Já fui convidada até para ser enredo de escola de samba e achei que era verdade, mas era piada do Pânico. Resumindo, eles disseram que gostaram muito e perguntaram se eu podia voltar ao Rio para bater um papo com o Rogério Gomes. Só que a notícia vazou. Antes de eu falar com o Papinha, a Patrícia Kogut deu uma nota falando sobre, quando eu acordei estava o mundo inteiro atrás de mim. Vim, conversamos por meia hora com toda a direção e produção. Fiz prova de figurino e comecei o workshop para botar a mão na massa”.

Parceria com Lilia Cabral

Como foi seu encontro com a Lilia Cabral?

“Quando vi Lilia Cabral na minha frente não sabia se ajoelhava, se acendia uma vela, chamava o Samu ou tomava água com açúcar (risos). Pedi um abraço e foi lindo. Como minha praia é teatro, começamos a conversar e descobri que convivemos com muitas pessoas em comum. Acho que é um encontro de almas”.

A sua personagem, o Marcos Paulo vai entrar no meio da trama?

“Ela chega em Serro Azul por volta do capítulo 30. O que aparece antes são os preâmbulos dela”.

Conta para a gente um pouco sobre a personagem. Ela está vindo para causar?

“Chega para causar e muito. Marcos Paulo é o ponto de saturação da Valentina, o calcanhar de Aquiles, inimigo íntimo da vilã. É o único que fala ‘filhinha, acorda para a vida. Acorda viado’. Tem um texto muito intimista, tipo ‘ta boa mona? tomou água de chuca?’. Ela falaria isso para a amiga, porque elas se conhecem do passado.
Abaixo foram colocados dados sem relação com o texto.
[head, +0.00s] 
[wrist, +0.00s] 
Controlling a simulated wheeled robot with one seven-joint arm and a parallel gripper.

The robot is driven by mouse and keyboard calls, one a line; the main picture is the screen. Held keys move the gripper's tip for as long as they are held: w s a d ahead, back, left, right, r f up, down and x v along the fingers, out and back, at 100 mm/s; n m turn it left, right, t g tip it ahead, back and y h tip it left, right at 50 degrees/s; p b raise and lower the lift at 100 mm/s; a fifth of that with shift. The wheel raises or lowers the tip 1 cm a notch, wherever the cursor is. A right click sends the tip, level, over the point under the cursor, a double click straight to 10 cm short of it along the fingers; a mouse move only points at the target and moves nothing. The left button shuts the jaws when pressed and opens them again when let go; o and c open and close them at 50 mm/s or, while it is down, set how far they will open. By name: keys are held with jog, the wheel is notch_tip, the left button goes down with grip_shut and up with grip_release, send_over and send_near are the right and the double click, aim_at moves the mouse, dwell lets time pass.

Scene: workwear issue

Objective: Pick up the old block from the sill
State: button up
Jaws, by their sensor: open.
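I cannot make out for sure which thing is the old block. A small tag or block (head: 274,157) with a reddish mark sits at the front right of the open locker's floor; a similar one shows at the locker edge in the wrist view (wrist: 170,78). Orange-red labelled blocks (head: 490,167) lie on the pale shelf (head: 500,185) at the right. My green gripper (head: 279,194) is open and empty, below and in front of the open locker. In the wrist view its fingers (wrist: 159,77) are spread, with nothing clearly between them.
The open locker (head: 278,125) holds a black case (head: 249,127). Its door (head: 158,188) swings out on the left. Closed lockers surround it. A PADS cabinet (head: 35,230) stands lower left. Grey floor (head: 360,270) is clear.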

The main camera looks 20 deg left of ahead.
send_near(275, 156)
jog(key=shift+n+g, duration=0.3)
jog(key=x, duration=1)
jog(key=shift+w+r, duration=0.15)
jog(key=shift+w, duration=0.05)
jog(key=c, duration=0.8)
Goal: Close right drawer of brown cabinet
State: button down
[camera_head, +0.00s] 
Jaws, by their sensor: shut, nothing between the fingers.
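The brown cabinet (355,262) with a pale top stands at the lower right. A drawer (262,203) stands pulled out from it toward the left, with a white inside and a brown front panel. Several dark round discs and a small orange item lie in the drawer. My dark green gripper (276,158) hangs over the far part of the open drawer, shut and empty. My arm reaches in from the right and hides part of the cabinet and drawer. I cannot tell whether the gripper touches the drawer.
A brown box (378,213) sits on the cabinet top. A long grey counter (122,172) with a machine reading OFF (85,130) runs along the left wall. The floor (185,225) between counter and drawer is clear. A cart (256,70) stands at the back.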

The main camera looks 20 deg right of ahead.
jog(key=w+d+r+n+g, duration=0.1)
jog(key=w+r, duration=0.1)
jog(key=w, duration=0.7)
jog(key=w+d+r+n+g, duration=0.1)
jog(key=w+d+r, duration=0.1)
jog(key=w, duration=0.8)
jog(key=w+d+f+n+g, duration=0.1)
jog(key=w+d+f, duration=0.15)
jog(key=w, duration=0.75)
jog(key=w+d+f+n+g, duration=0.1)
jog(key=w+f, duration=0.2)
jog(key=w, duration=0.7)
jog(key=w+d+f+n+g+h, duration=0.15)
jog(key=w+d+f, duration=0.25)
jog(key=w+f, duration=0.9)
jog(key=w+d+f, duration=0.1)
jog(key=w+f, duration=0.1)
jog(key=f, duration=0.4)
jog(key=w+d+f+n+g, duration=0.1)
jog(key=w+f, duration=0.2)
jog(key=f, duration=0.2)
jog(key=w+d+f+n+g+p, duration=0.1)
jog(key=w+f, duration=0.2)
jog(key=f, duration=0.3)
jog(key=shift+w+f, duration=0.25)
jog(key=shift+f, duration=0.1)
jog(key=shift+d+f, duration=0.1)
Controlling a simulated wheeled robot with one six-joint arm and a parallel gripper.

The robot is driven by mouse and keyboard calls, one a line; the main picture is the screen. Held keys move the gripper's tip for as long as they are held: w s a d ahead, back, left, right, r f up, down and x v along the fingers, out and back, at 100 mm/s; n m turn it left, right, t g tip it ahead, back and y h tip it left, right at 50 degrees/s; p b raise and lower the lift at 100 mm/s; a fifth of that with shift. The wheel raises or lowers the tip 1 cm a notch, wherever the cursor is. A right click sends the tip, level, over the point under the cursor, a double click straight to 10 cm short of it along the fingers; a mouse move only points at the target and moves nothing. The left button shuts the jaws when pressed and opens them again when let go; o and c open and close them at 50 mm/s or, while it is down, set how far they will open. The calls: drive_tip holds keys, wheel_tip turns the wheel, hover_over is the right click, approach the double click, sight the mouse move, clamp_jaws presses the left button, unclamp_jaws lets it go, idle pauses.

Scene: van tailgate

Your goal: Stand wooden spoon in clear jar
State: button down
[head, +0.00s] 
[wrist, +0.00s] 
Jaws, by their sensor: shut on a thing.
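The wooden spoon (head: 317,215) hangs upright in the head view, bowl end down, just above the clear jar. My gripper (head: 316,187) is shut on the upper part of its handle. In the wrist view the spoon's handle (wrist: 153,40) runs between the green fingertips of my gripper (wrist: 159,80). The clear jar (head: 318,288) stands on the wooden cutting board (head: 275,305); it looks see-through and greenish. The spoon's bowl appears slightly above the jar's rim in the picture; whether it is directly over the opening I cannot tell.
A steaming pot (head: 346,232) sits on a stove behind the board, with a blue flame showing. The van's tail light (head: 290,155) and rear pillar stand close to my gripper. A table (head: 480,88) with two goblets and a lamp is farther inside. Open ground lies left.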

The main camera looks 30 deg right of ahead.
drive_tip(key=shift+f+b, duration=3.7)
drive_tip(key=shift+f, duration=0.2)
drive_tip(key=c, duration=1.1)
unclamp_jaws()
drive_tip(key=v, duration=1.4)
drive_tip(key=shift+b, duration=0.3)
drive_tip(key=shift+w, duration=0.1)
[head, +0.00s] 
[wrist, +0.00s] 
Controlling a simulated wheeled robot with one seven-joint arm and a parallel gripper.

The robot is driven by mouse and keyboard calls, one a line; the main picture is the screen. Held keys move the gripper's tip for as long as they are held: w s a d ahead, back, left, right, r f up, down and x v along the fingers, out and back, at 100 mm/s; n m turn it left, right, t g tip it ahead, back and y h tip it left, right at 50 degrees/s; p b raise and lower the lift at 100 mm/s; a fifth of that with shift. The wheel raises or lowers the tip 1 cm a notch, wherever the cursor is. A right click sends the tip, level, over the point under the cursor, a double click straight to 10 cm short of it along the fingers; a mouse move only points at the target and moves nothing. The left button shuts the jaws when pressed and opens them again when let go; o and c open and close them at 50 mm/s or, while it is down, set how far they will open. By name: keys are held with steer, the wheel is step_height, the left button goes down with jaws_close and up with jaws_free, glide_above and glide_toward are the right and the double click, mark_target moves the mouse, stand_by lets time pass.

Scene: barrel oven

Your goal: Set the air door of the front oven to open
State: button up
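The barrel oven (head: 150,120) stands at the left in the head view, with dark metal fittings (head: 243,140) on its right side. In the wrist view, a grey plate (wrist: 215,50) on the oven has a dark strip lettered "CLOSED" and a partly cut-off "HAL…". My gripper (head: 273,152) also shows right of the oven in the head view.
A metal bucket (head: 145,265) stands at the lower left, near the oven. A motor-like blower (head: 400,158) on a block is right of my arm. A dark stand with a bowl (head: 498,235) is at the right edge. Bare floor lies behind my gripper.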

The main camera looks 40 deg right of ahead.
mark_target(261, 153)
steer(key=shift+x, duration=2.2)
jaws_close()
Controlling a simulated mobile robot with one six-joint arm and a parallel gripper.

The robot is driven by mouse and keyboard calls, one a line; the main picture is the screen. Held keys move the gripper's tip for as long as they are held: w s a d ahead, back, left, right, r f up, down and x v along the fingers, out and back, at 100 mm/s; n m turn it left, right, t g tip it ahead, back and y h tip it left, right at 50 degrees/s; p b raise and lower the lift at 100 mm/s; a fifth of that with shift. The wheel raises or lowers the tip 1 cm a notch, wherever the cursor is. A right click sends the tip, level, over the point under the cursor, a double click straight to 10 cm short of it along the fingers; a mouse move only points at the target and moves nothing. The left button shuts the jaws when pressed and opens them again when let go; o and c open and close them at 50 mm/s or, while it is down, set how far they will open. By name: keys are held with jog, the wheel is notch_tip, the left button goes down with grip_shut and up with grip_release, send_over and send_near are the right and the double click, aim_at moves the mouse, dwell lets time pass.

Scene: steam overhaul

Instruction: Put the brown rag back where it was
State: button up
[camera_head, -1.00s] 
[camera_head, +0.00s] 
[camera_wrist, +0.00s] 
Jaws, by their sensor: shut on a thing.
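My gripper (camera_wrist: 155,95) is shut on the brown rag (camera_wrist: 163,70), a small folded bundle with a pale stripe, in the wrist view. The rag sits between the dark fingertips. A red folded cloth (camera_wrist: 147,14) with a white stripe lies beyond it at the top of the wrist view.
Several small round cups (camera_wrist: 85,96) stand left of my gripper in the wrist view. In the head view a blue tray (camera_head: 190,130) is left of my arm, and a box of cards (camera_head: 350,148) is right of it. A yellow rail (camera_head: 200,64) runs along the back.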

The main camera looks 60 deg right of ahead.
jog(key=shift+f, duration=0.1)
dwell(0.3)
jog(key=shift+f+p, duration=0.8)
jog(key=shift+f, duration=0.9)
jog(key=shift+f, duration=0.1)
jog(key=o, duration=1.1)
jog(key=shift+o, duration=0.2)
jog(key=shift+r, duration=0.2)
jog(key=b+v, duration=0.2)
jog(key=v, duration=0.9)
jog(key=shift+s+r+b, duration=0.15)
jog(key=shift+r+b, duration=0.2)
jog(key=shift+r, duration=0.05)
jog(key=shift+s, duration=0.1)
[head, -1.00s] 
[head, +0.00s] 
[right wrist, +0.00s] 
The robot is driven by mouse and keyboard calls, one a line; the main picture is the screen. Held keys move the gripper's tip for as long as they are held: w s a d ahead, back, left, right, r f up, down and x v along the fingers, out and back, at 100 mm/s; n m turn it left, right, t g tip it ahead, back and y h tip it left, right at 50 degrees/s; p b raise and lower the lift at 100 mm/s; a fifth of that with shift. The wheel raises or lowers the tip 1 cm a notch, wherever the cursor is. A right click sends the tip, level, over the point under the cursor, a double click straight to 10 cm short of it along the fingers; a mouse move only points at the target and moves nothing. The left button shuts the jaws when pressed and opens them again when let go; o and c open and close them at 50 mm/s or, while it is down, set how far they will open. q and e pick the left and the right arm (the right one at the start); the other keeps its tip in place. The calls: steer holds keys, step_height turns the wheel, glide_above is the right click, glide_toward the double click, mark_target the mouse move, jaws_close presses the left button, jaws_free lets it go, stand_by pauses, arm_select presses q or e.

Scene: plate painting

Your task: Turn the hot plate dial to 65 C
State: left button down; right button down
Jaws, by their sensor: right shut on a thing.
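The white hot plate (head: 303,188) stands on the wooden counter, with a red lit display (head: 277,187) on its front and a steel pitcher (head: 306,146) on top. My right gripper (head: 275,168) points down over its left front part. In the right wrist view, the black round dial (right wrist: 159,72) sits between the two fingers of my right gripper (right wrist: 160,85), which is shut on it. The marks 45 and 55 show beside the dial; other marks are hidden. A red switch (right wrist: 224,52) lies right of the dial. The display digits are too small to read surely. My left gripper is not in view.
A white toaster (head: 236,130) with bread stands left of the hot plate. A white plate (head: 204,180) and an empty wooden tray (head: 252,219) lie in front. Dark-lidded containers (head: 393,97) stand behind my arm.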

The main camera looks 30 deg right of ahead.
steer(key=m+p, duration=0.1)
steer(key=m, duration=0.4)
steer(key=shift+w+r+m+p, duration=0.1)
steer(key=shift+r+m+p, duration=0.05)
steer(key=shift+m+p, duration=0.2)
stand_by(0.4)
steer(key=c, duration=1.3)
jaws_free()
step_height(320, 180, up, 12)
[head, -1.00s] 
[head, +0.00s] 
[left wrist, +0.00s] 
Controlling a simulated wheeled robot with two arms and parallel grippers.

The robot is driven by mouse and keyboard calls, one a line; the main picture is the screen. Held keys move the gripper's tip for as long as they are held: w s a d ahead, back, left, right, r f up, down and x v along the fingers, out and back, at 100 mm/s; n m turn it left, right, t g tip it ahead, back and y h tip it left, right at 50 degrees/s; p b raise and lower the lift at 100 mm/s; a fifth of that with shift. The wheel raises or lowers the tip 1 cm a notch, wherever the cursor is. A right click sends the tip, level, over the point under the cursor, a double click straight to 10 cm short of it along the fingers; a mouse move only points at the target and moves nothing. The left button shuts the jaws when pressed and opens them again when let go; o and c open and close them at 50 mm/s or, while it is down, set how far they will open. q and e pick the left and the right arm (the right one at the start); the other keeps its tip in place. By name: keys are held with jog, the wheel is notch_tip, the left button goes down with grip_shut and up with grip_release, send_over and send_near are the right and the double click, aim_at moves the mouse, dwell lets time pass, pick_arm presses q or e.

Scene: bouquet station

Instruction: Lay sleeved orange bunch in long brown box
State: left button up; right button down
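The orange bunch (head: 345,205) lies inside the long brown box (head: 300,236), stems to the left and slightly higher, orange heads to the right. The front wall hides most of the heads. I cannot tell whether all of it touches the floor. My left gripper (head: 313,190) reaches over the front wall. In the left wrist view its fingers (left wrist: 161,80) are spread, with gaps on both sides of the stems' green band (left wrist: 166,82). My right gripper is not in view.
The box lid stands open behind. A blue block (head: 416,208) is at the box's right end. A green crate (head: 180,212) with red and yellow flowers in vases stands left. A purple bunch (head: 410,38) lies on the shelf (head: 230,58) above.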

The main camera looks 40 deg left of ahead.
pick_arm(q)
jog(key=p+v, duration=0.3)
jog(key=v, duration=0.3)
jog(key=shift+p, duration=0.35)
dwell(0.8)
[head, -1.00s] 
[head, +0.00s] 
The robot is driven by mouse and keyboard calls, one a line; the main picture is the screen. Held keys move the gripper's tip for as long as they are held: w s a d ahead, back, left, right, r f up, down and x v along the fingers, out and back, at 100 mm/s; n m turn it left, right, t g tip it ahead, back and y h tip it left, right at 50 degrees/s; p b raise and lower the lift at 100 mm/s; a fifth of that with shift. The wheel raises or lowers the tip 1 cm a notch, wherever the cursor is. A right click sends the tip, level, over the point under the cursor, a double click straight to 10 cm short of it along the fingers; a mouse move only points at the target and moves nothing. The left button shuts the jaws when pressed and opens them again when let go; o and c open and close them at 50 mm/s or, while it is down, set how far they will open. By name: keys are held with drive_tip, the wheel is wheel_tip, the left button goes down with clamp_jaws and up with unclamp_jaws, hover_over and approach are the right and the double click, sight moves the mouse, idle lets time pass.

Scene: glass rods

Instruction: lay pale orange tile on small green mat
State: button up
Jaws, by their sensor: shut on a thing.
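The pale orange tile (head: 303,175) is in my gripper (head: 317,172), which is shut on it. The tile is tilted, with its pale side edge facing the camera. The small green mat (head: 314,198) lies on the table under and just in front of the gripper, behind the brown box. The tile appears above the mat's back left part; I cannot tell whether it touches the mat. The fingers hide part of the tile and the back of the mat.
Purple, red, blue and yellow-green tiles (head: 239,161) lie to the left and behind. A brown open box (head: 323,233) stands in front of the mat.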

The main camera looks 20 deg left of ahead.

Marcos Paulo ajudou Valentina a fazer a fortuna que fez. Em algum momento tiveram uma treta, que até o capítulo 42, não é dito qual. Quando a Valentina resolve voltar  para Serro Azul, ela precisa descobrir o segredo da água de lá. Ela liga para o Marcos Paulo mas não sabe que ele acabou de fazer a cirurgia de resignação sexual. Tem até uma cena que ela encontra o Gabriel e diz ‘como você cresceu, te ensinei a andar de pedalinho’ (risos)”.

O nome Marcos Paulo

E essa questão de ela não mudar de nome?

“Até o fato de não mudar de nome, ela faz para causar. Faz questão de ser respeitada, e isso tenho em comum com ela. Ela não tem vitimismo, isso é importante ainda mais num momento como esse. Dei uma entrevista à Marie Claire, e falei que as pessoas estão muito encaretadas demais. Em 2001 eu fazia programa da Hebe, um programa para a família brasileira. Imagina hoje uma drag sendo repórter? Ser transexual para mim nunca foi problema, porque aprendi em casa com minha mãe quando foi chamada pela diretora do colégio que eu estudava em Poços de Caldas quando criança.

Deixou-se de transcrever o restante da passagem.